Поль Констан. Большой Гапаль: Роман /Пер. с франц. А.Смирновой - СПб.: ИНАПРЕСС, 2000, 216 с.
ВСЛЕД за романом "Банановый парадиз", несколько месяцев назад вышедшим в издательстве "Текст" (см. "EL НГ", 28.09.2000), переведена еще одна книга Поль Констан.
"Большой Гапаль" (1991) - совсем небольшое беллетристическое упражнение на темы, вызывающие у французской писательницы давний и профессиональный интерес. Будучи специалистом по литературе XVIII века и истории женского образования, Констан-романистка отправляет герцога на войну, усаживает герцогиню за вышивание, вешает на шею аббатисы магический фамильный бриллиант (Большой Гапаль) и вкладывает в руку несмышленой семилетней особы женского пола ученическое перо. Все вместе похоже на замысловатый беспокойный сон засидевшейся за книгами исследовательницы.
Диковинно-нежилые декорации - замок, монастырь, турецкий гарем - всплывают из небытия и повисают в воздухе. Всюду неприкаянно бродят причудливые одушевленные аллегории исторического конфликта между природой и культурой: кормилица в наморднике, обезьянка в парике. Неожиданно появляются костюмы из предыдущего, семнадцатого столетия - и столь же неожиданно исчезают.
Роман воспитания - бастион логики, воплощение последовательности, фундамент идеи прогресса - расплывается, разъезжается по швам. Воспитание чувств как-то незаметно сливается с ублажением плоти:
"Вы приехали в самый разгар зимы, в ту пору, когда садовники в своих оранжереях проращивают побеги цветов, которые можно будет высадить по весне. Я имею в виду, пока мы займемся вашим телом. Не в обычном смысле этого слова; мы не станем сдавливать его одеждой, покрывать кружевами и душить бантами, мы займемся им изнутри. Ибо следуя предписаниям святого Жерома, составленным им для маленькой Пакулаты, святой от рождения, мы станем давать ему пищу легкую и белую, миндальное молочко, варенье из розовых лепестков, чтобы кожа ваша оставалась белоснежной, а здесь, здесь и здесь оставалось бы немножко нежно-розового... Кроме того, мы будем вас часто целовать. Нет ничего полезнее поцелуев, дабы растрогать плоть, смягчить сердце и высвободить ароматы, которые смущенное тело замыкает в себе, словно в капкане".
Просветительское преобразование души и тела в книге Констан не сурово-навязчиво, как у Вольтера, а волшебно-заманчиво, как у Шарля Перро. Наставница-аббатиса и ее подопечная племянница - ни дать ни взять фея и Золушка. На сказочную приманку, как пчелы на мед, слетаются розовые девичьи мечты о море цветов, горах сладостей, неземной красоте; затаенные лесбийские чаяния и феминистские пасторали о прелестях женского общества. Открытость готовым формулам, проговоркам и оговоркам - составляющая часть все того же, сонно-ироничного способа повествования.

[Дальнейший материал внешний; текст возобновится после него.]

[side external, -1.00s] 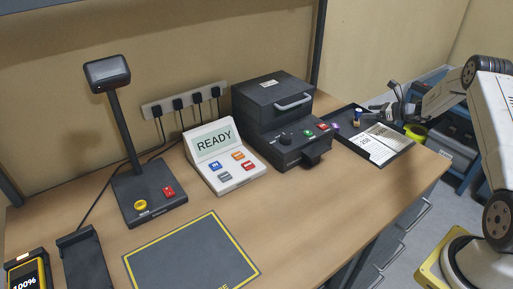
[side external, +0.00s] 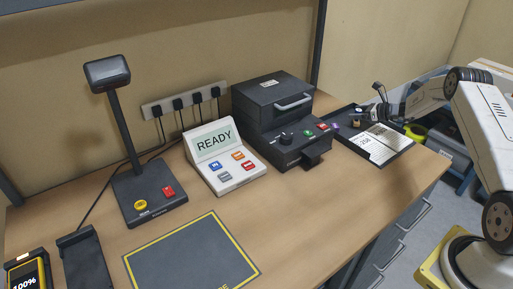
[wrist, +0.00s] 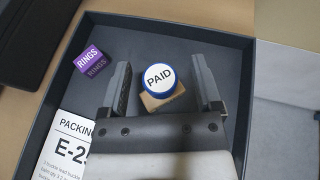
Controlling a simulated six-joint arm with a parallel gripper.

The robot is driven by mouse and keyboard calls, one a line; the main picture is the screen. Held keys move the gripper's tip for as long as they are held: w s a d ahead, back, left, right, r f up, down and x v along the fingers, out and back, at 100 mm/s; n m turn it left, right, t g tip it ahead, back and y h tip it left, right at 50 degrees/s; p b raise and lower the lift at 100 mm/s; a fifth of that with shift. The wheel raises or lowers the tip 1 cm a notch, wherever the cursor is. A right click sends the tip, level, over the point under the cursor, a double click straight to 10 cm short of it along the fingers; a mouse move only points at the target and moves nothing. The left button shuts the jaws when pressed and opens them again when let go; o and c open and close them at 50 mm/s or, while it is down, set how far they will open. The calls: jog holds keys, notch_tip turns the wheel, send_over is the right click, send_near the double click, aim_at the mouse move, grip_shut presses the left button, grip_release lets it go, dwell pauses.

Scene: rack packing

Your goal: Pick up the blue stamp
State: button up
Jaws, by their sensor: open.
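The blue stamp (wrist: 161,76) stands in the dark tray (wrist: 205,32). In the wrist view its round white top reads PAID, with a blue rim and a tan wooden part below. My gripper (wrist: 160,68) is open, with one finger on each side of the stamp and a gap between each finger and the stamp.
A purple RINGS box (wrist: 90,58) lies left of the stamp in the tray. A packing sheet (wrist: 67,146) lies near the front. A black machine with a handle (side external: 285,115) stands left of the tray. The tray wall is close on the right.

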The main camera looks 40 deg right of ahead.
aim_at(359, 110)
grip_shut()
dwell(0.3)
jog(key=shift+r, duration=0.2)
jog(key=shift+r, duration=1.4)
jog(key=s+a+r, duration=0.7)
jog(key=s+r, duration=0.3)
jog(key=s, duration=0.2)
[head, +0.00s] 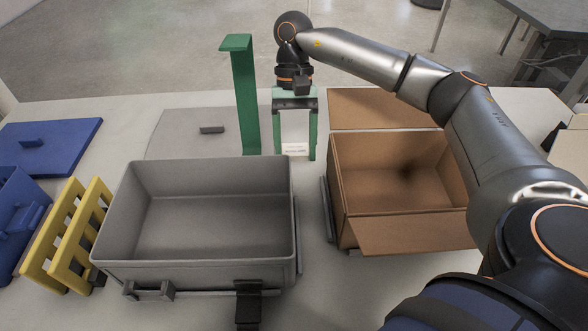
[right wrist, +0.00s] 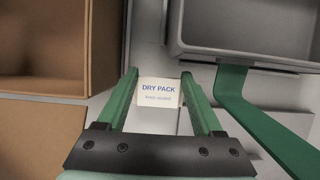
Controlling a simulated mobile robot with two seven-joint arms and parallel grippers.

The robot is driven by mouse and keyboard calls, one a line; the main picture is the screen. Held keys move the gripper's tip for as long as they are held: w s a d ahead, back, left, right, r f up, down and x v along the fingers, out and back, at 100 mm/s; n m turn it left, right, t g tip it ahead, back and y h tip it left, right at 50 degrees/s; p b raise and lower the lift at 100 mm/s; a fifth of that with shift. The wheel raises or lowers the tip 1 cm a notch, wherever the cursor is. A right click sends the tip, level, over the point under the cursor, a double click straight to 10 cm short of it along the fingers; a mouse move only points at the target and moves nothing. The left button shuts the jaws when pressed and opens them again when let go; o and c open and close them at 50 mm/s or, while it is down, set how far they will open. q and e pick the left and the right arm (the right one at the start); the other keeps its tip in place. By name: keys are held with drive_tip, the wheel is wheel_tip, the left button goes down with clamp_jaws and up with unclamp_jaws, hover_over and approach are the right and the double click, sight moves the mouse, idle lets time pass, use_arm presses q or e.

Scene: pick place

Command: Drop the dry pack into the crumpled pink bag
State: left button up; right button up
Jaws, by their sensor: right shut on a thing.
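The dry pack (head: 295,149) is a small white block, and its "DRY PACK" lettering reads clearly in the right wrist view (right wrist: 158,92). My right gripper (head: 294,153) has long green fingers pointing down. It is shut on the dry pack, which sits between the fingertips; the right wrist view also shows the gripper (right wrist: 159,91) around it. Whether the pack touches the table, I cannot tell. No crumpled pink bag shows in either view. My left gripper is not in view.
An empty grey bin (head: 106,225) stands left of centre, and an open cardboard box (head: 415,236) stands to its right. A green upright post (head: 244,100) rises close left of my right gripper. Yellow racks (head: 62,225) and a blue lid (head: 50,148) are at left.

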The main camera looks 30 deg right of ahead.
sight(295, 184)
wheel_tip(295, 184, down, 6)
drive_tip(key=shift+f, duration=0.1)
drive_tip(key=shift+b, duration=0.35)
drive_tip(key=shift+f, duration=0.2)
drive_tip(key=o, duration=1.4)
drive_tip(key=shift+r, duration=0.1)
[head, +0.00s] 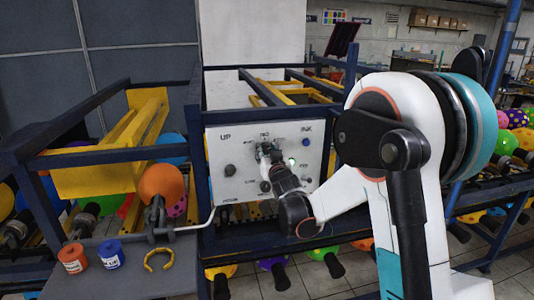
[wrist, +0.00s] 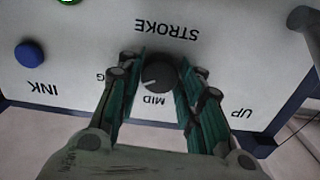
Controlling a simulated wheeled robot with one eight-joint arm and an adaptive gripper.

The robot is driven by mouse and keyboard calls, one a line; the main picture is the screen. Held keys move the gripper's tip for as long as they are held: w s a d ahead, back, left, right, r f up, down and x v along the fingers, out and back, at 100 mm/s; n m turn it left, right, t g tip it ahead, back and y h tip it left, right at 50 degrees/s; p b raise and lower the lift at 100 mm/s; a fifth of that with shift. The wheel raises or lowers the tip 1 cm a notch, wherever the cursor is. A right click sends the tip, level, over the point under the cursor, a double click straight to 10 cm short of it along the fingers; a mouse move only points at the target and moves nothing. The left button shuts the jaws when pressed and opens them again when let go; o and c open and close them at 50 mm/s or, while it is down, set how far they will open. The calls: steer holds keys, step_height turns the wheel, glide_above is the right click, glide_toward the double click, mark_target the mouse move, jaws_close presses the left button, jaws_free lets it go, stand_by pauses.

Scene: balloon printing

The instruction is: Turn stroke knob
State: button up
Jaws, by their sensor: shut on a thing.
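The stroke knob (wrist: 158,75) is a dark round knob on the white control panel, between the labels STROKE and MID, which appear upside down in the wrist view. A light pointer mark shows on its face. My gripper (wrist: 160,82) has its green-padded fingers on both sides of the knob, shut on it. In the head view my gripper (head: 268,152) reaches the upper middle of the white panel (head: 218,188), and it hides the knob there.
A blue INK button (head: 306,142) and several dark knobs sit on the same panel. An orange balloon (head: 162,183) is at the left, above a grey shelf (head: 120,278) with red (head: 73,258) and blue (head: 111,254) cups. Dark blue frame bars surround the panel.

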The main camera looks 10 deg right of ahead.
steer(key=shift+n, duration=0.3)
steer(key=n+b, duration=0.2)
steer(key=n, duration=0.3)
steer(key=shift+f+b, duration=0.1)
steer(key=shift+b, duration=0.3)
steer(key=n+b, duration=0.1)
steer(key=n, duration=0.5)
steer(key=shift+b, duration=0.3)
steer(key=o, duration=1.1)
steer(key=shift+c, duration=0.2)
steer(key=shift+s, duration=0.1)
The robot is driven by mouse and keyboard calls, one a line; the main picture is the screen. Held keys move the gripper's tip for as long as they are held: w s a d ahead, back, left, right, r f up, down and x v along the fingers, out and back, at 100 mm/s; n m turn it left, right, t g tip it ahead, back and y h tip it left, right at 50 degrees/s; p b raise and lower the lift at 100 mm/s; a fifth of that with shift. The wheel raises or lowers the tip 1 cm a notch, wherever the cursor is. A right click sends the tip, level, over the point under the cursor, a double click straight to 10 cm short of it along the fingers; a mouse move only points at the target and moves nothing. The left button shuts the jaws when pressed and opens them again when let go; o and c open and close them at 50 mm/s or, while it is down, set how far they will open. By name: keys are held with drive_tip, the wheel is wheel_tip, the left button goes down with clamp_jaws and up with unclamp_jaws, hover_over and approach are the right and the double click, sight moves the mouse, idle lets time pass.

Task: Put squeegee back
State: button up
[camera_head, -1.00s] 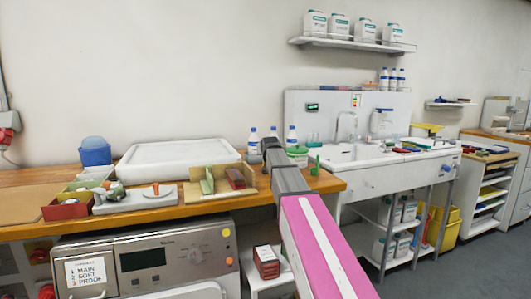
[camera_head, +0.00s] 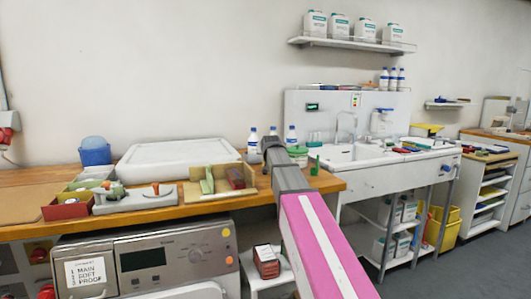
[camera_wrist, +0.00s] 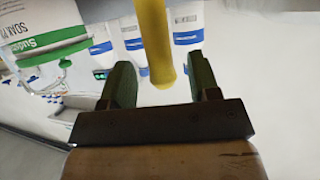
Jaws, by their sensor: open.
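My gripper (camera_wrist: 160,75) is open in the wrist view, with two green fingers rising from a dark bar. A yellow rod (camera_wrist: 154,35) reaches down from the top edge into the space between the fingers, with visible gaps at its lower end. It looks like the squeegee's handle, though I cannot be sure. A grey block (camera_wrist: 120,8) shows at the top edge beside the rod; whether it is joined to it is unclear. In the head view my arm hides the fingers and the rod, and I cannot make out the squeegee there.
The wooden bench (camera_head: 160,214) carries a white tray (camera_head: 180,157), a wooden holder (camera_head: 207,195), a red bin (camera_head: 68,208) and a blue tub (camera_head: 95,152). Bottles (camera_head: 253,140) and a green-lidded container (camera_head: 298,154) stand close by my arm's end. A sink (camera_head: 355,155) adjoins on the right.

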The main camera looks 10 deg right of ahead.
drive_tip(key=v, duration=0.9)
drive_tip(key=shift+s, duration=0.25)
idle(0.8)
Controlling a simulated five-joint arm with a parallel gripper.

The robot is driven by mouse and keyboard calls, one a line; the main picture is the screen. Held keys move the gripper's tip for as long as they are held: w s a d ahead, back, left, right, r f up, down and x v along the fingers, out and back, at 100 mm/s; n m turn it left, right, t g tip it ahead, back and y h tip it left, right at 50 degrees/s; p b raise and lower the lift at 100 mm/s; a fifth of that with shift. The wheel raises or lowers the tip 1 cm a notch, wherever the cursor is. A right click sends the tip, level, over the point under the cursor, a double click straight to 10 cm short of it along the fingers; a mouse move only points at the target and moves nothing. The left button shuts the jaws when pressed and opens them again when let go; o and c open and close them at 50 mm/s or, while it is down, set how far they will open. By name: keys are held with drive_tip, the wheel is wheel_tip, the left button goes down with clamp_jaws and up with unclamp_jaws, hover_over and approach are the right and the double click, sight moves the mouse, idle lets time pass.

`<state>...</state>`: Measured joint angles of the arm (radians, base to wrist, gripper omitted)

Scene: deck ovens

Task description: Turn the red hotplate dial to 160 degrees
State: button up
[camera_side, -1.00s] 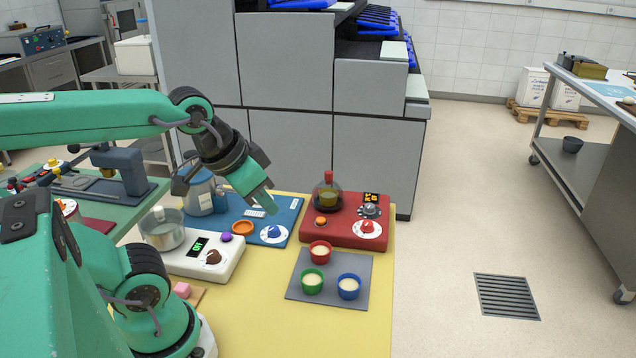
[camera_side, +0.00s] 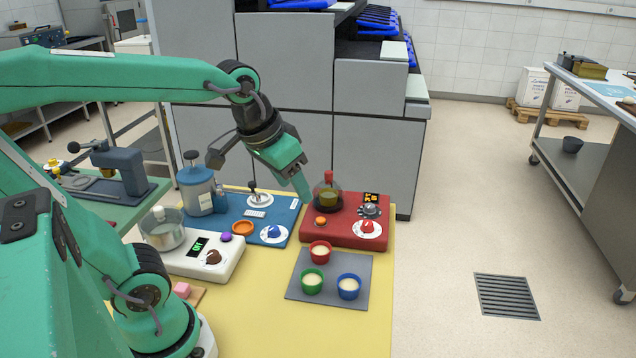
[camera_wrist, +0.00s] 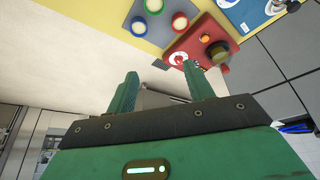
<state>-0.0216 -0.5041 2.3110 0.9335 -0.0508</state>
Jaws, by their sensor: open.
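The red hotplate (camera_side: 340,240) is a flat red base on the yellow mat's right side. Its red dial (camera_side: 367,227) sits on a white disc near the front right corner, and the dial also shows in the wrist view (camera_wrist: 178,58). A small display (camera_side: 371,197) with yellow digits is too small to read. A flask (camera_side: 328,198) with a red stopper stands on the hotplate's back left. My gripper (camera_side: 307,193) is open and empty, above the hotplate's left edge and apart from the dial. In the wrist view its fingers (camera_wrist: 158,75) are spread, with the dial beyond them.
A grey knob (camera_side: 370,211) and an orange button (camera_side: 320,221) are also on the hotplate. A blue base (camera_side: 288,213) with a blue dial (camera_side: 274,232) is to the left. A grey tray (camera_side: 332,292) with three cups is in front. The yellow mat's front (camera_side: 260,320) is clear.

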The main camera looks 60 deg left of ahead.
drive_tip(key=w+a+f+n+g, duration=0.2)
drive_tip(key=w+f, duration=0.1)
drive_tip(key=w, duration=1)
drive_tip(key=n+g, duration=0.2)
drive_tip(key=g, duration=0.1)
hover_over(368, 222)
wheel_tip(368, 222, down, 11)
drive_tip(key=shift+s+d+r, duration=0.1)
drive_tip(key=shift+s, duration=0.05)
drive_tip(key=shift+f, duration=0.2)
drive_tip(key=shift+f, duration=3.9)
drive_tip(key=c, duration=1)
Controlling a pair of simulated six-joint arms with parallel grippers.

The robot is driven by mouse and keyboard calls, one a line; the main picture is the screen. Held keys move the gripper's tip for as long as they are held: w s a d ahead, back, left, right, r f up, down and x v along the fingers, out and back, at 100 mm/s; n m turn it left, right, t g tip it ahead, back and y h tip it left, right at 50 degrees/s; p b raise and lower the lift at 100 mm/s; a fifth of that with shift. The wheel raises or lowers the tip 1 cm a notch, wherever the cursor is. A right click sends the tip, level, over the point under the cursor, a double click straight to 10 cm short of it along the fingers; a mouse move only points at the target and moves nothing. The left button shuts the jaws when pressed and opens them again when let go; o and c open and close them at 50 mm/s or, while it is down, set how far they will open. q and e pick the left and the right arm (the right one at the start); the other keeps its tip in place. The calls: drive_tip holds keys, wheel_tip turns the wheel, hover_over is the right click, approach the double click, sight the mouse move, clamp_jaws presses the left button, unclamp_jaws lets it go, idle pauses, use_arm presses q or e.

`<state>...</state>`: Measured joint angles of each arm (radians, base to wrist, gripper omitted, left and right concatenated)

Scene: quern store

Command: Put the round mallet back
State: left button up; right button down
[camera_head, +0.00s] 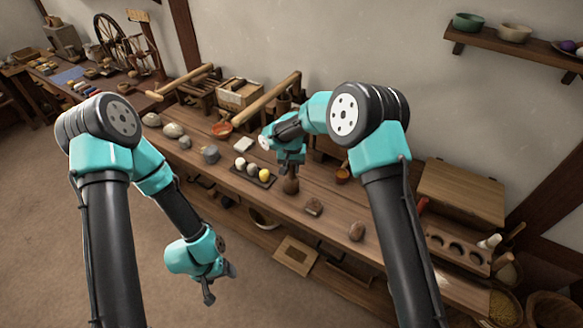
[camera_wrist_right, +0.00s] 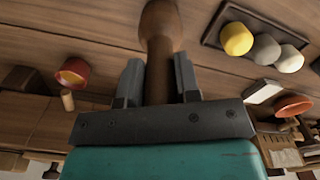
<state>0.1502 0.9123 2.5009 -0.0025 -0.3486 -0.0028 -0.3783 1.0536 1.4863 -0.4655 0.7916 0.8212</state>
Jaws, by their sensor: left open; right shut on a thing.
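The round mallet is brown wood, with a bulbous head (camera_head: 290,186) pointing down over the middle of the bench. In the right wrist view its head (camera_wrist_right: 160,28) is at the top, and its handle runs between the fingers. My right gripper (camera_wrist_right: 157,80) is shut on the handle; in the head view the arm partly hides the grip. I cannot tell whether the head touches the bench. A wooden rack (camera_head: 458,249) with several round holes is at the bench's right end. My left gripper (camera_head: 222,285) is open and empty, hanging in front of the bench.
A dark tray (camera_head: 236,172) with balls lies just left of the mallet. A white-ended tool (camera_head: 490,241) is by the rack. A wooden box (camera_head: 460,190) stands behind it.

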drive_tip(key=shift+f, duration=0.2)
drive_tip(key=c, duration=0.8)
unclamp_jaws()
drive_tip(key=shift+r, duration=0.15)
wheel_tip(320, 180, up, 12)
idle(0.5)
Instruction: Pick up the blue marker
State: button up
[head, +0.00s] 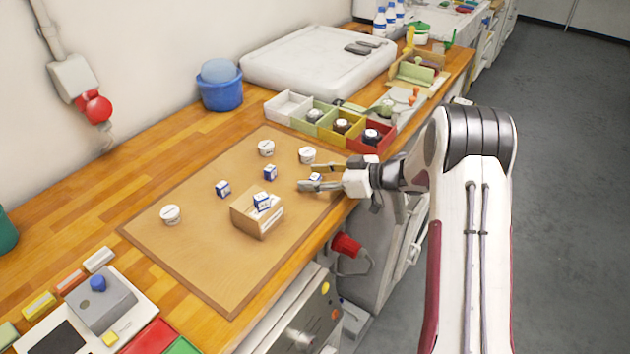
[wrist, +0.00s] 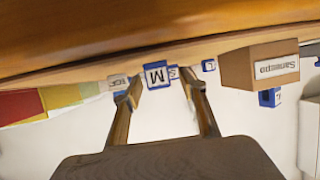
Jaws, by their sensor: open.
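No pen-shaped blue marker shows. Several small white cubes with blue faces and letters are in view. Another (head: 262,201) rests on a cardboard box (head: 250,219).
Coloured bins (head: 372,137) with jars line the back right. The tan mat (head: 200,255) is clear at the front left.

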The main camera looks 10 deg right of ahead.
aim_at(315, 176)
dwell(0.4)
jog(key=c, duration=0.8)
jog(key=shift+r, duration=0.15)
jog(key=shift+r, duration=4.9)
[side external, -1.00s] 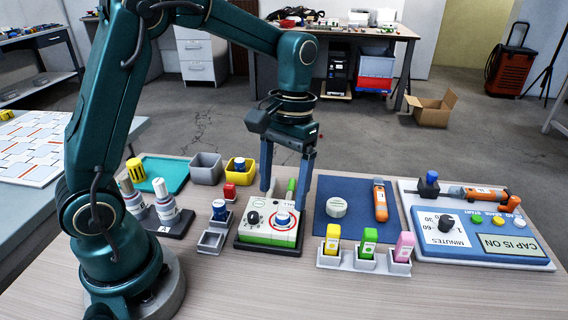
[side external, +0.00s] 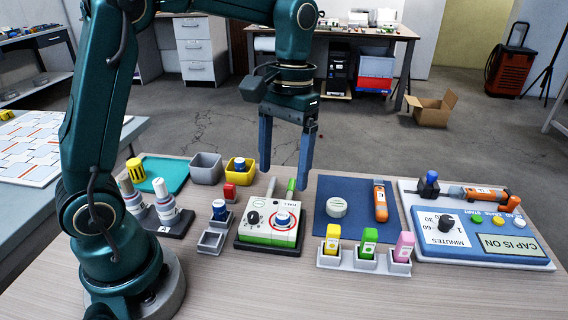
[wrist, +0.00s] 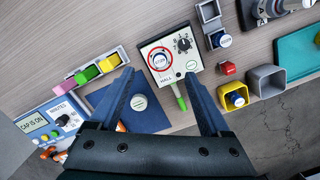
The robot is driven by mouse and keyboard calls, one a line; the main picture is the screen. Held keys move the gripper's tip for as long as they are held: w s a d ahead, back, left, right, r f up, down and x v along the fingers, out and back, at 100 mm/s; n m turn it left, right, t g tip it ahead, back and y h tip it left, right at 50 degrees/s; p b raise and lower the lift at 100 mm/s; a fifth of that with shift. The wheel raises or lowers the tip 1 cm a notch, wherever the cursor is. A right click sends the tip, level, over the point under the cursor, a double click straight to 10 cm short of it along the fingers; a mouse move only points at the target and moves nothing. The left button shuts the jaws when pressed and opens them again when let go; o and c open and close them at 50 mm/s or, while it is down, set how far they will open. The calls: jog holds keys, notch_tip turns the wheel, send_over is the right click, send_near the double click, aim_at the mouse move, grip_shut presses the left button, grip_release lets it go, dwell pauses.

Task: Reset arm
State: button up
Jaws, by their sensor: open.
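My gripper (side external: 284,178) is open and empty, its two blue fingers pointing down in the air above the table, behind and above the white-and-green meter box. The meter box (side external: 270,226) has a black knob and a round blue-and-white piece (side external: 283,219) on its top. In the wrist view, the meter box (wrist: 172,58) shows beyond the fingertips, with a red ring around the round piece. A green-handled probe (wrist: 179,97) sticks out of the box between the fingers. Nothing is between the fingertips.
A blue mat (side external: 352,188) with a white disc and an orange tool lies right of the box. A rack of yellow, green and pink blocks (side external: 364,259) stands in front. A timer panel (side external: 478,240) is at right; grey and yellow bins (side external: 205,168) stand at the back left.

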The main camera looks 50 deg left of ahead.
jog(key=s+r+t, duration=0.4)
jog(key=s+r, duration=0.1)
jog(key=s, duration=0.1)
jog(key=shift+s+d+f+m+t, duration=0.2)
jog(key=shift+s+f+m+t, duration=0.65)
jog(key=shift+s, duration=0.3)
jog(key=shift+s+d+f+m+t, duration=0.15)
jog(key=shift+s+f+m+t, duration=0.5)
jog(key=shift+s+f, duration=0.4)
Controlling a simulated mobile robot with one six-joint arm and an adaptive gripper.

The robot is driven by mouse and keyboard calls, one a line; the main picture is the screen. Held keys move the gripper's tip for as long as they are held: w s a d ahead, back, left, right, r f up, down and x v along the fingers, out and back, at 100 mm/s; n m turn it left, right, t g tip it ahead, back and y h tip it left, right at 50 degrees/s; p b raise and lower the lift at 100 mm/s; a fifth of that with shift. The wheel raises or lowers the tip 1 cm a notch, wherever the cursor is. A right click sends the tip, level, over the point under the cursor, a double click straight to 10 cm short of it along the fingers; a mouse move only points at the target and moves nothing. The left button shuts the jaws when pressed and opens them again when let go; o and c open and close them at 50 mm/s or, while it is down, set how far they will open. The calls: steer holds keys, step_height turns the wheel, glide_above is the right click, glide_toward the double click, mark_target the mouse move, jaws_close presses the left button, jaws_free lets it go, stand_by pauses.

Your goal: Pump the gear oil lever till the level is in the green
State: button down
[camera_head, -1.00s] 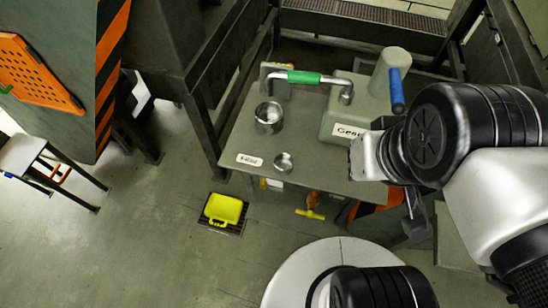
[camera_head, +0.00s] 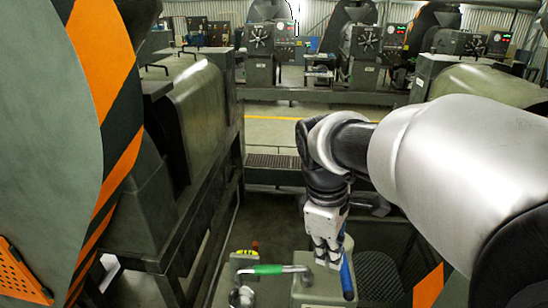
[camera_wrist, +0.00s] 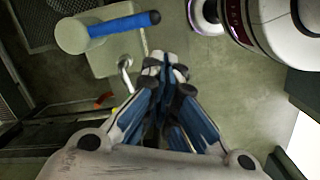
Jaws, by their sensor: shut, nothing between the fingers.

Постепенно розовая греза превращается в ночной кошмар. Монастырь пылает алым пламенем. Аббатиса ненароком убита. Магический бриллиант становится куском стекла. Воспитуемая впадает в непросвещенное детство. И воспитание чувств начинается заново. И на этот раз как-то не весело. И вообще оказывается, что главная героиня сновидения не она, а другая, вульгарная, не получившая правильного воспитания шлюха и лицемерка. И когда на беспутной груди Большой Гапаль вновь вспыхивает прежним волшебным светом, мораль врезается в вязкую поверхность романа - как будильник в вязкую поверхность сна: просвещение просвещением, а пути неисповедимы.
Издательские аннотации и энциклопедические статьи в подобных случаях обычно сообщают, что "все перемешано" - святость, грех, слава, счастье, несчастье. Как в настоящем сне - все перемешано, и в равной степени далеко. Сказочно далеко. Впереди еще много работы.